Su kime aittir? Bu soruya verilecek iki cevap var. Su herkese aittir veya su hiç kimseye ait değildir. Ben ikinci cevabı verenlerdenim. Su, bizim anladığımızı zannettiğimiz, bilimsel olarak açıkladığımız ama aslında tam olarak vakıf olamadığımız bir döngüye sahiptir. Buhar olur, yağmur olur, toprağın en derinlerine iner, kendini temizler, filtrelenir, tekrar yeryüzüne döner. Bağımsızdır. Tam olarak kontrol edilemez. Minicik deliklerden sızar, bir rüzgârla buharlaşır. Su kimseye ait değildir ama herkesin hakkıdır. Özgür ve sahip olunamazdır ve aynı zamanda kimseden kendini esirgemez.
Devletler ve şirketler suyu bir meta olarak görüyorlar. Suları barajlara hapsetmeye çalışıyorlar. Nehirlerin yolunu kesip nehir sularını boruların içine alıyorlar. Bir toprak parçasının sahibi olana parasını ödeterek yer altından istediği kadar su çekme hakkını veriyorlar. Suyun sahibi kimdir? Su nasıl satılabilir? Bir çiftçi yeraltı suyu ile tarlasını sulayabilir. Zira ne kadar su çekerse çeksin suyun döngüsüne müdahale edemez. Suyu su olarak kullanır. Alır tarlasını sular. Su yine yoluna devam eder. Su zaten kendini esirgemez dedik. Suyu kullanmak değildir problem olan. Problem kendini suyun sahibi sanmak, suyu gasp etmek, adil kullanımına engel olmak, başka bir şeye dönüştürmek, şişeleyip başka yerlere götürmek, alıp satmak, kirletmek ve döngüsüne müdahale etmekle başlar.
Adil kullanım hakkını çiğneyen hiçbir zaman küçük çiftçiler olmamıştır. Küçük çiftçiler değildir yeraltı sularını gasp eden. Bunu yapan devletlerdir, dev tarım firmalarıdır, fabrikalardır, sanayi tesisleridir.

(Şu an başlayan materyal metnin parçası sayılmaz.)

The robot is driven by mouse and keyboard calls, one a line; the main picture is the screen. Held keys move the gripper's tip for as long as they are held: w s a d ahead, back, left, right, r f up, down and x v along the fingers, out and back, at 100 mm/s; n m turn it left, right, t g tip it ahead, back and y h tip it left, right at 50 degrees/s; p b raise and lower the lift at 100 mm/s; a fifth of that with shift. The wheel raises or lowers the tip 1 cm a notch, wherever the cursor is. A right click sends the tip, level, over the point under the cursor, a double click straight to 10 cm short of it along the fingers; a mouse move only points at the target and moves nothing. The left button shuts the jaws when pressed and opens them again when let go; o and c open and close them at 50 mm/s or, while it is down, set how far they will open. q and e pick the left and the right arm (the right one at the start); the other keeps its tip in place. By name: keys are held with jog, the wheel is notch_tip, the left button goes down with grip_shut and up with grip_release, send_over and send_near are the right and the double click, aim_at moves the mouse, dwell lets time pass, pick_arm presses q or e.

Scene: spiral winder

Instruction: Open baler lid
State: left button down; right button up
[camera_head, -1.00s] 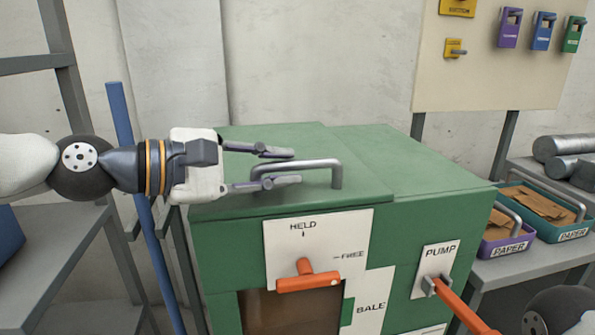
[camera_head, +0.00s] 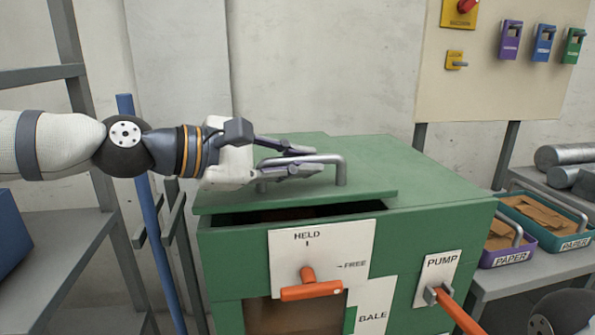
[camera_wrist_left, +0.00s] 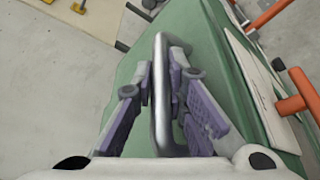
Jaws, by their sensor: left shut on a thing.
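The green baler lid (camera_head: 372,190) is tilted up a little at its front, with a dark gap (camera_head: 290,213) between it and the green baler body (camera_head: 232,262). A grey bar handle (camera_head: 341,172) stands on the lid. My left gripper (camera_head: 304,160) reaches in from the left and is shut on the handle. In the left wrist view the handle (camera_wrist_left: 160,85) runs between the two purple-padded fingers. My right gripper is not in view; a dark rounded part of mine shows at the bottom right.
An orange lever (camera_head: 311,290) sits on the HELD/FREE plate on the baler front. An orange pump lever (camera_head: 458,312) juts out at the right. Paper trays (camera_head: 515,255) stand on a bench at right. A grey shelf (camera_head: 50,262) and blue pole (camera_head: 157,240) are at left.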

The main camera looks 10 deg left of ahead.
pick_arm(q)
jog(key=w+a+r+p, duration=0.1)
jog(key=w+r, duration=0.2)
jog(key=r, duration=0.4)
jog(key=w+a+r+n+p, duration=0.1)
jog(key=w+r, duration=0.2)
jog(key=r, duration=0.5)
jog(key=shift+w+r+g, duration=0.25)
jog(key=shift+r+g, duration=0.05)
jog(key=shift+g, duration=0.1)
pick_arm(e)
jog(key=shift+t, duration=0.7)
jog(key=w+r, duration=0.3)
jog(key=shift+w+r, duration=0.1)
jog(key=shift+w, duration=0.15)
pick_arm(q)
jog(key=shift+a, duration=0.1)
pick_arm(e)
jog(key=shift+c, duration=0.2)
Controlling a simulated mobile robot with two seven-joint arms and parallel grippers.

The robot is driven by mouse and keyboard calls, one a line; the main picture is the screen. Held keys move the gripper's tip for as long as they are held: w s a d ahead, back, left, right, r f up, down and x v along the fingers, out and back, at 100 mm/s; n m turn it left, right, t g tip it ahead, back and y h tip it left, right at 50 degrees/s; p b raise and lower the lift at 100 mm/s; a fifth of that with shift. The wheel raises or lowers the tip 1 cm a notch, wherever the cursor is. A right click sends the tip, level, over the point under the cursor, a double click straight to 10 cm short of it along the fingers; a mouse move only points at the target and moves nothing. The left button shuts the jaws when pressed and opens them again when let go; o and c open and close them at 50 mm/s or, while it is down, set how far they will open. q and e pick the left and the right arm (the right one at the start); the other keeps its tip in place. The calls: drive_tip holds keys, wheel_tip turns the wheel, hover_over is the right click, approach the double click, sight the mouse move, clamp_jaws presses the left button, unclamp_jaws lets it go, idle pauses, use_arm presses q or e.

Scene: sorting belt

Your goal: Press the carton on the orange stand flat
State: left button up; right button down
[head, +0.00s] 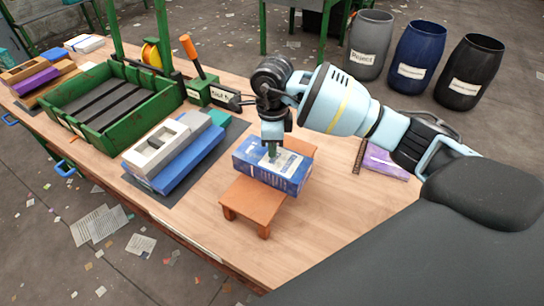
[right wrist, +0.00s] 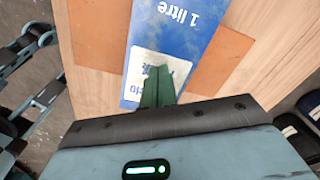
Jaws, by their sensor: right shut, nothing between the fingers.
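The blue carton (head: 258,166) lies on its side on the small orange stand (head: 254,203) on the wooden table. It looks full-bodied, with a white label on its upper face. My right gripper (head: 272,154) is shut and empty, pointing down with its tips at the carton's upper face, over the label. In the right wrist view the green fingers (right wrist: 157,92) are together in front of the label of the blue carton (right wrist: 172,40). The orange stand (right wrist: 222,60) shows beside it. I cannot tell whether the tips touch the carton. My left gripper is not in view.
A green crate (head: 120,130) with dark slats, a stack of white and blue cartons (head: 170,150) on a dark mat, and an orange-handled lever (head: 193,55) stand left. A purple carton (head: 385,162) lies right. Bare tabletop (head: 300,235) is in front. Three barrels stand behind.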

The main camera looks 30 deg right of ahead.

Suyu çalmanın çeşitleri metotları vardır. Suyu şişelemek ve alıp başka yerlere götürmek bunlardan sadece birisidir. Suyu başka bir şeye dönüştürerek de çalarlar. Hem dönüştürür, hem de alıp götürürler. O zaman hırsızlık iyice görünmez olur. Bu yöntemi en iyi uygulayan sektörlerden biri meşrubat sektörüdür. Yarattığı algı yanılsaması çok boyutludur. Öncelikle yaşam için gereksiz olan bir ürün üretmekle birlikte sanki çok önemli, çok değerli ve hatta yaşamsal bir sıvı üretir gibi davranırlar. İnsanların bu ürüne talebini ve hatta alışkanlığını arttırmak için çeşitli yöntemler kullanırlar. Ürettikleri gazlı içeceklerin sudan yapıldığı gerçeği öyle küçük bir ayrıntı haline getirilir ki neredeyse görünmez olur.
Gazlı içecekler sudan yapılmaktadır. Su başka bir şeye, su vasfını yitirmiş, gereksiz bir içeceğe, üstelik insan sağlığına zarar veren bir sıvıya dönüştürülmektedir. Bu başlı başına korkunç bir uygulamadır. Kullanılan su, su döngüsünden çalınan sudur. Temiz sudur ve o su aslında herkese aittir.
Bu bir hırsızlık olmakla beraber yasal olduğu ve devlete bedelleri ödendiği için bu şekilde asla tanımlanmaz. Meşrubat üretimi ile suya yapılanlardan hiç bahsedilmez. Oysaki en temel soruyu sormak bile bu hırsızlığı anlamak için yeterlidir. Su kimindir ve nasıl satılabilir? Herkesin kullanımı için olan yaşamsal kaynaklar para karşılığında belli bir kesime hizmet eder hale nasıl getirilebilir? Fabrikalarının bulunduğu yerden en derinlere inen sondaj kuyuları tüm havzanın suyunu emerken buna nasıl sessiz kalınabilir?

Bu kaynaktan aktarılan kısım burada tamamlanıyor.